The two closing arguments were entirely different.
Prosecutor Robert Higdon’s lead-off presentation to the jury was delivered as a down-home, straightforward, and effective story. Higdon, a man with a genteel Southern style and a perfect haircut, wove together the facts of a powerful politician’s illicit affair. He tossed in accusations about billionaire supporters whose “illegal campaign contributions” hid their friend’s pregnant mistress, and punctuated the story with a refrain about the “seeds of destruction” Edwards planted in his own life, and how they grew to choke out his political and personal ambitions. It was a simple and appealing narrative worthy of comparison to the writings of Greensboro, N.C.'s native son, O. Henry.

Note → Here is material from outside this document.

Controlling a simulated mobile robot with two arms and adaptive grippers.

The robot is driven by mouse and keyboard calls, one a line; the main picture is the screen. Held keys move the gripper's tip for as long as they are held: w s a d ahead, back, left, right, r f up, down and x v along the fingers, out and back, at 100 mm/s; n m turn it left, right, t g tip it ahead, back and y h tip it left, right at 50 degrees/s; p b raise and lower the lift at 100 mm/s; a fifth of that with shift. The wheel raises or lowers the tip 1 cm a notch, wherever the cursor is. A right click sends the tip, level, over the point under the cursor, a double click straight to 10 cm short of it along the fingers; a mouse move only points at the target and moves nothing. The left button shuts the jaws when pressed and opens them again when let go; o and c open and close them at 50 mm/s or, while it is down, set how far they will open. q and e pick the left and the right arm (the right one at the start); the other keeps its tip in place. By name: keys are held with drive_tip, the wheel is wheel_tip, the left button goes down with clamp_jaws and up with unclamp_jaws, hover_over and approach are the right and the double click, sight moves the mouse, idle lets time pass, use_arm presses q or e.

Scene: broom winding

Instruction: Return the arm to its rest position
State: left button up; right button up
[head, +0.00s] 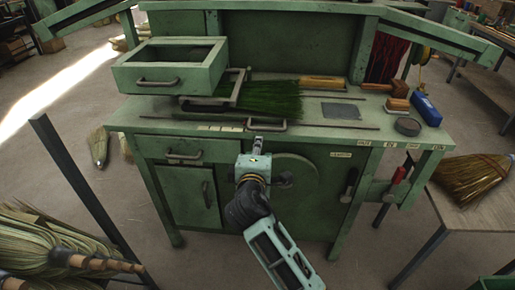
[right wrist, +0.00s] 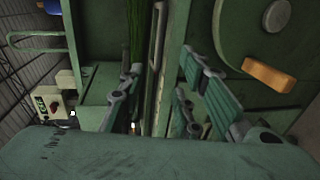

Also effective was lead defense attorney Abbe Lowell’s closing statement, but unlike Higdon's, it was delivered to the jury in complex sentences with multiple clauses, and peppered with the legalistic phase “reasonable doubt.” Lowell’s final minutes were full of dramatic gestures and pauses as he spoke of the Edwards family, how they have cried over this scandal. “John has made so many mistakes, but John has also paid such a large price," he emphasized. "Among the mistakes are not these charges.”
The prosecutor’s summary of the case recounted how Edwards’s campaign staffer Josh Brumberger was the first to try to warn the candidate about the “perception problem” created by the presence of videographer Rielle Hunter, who seemed way too cozy with the boss. Other senior staffers warned the Edwardses too. “Edwards denied the affair and decided to punish Mr. Brumberger,” Higdon said. “He fired the man who put the campaign above himself.”
When the affair became too obvious to lie about—after his wife Elizabeth had discovered the truth and was told by her husband that his transgressions were over—Edwards turned to his loyal aide Andrew Young for help.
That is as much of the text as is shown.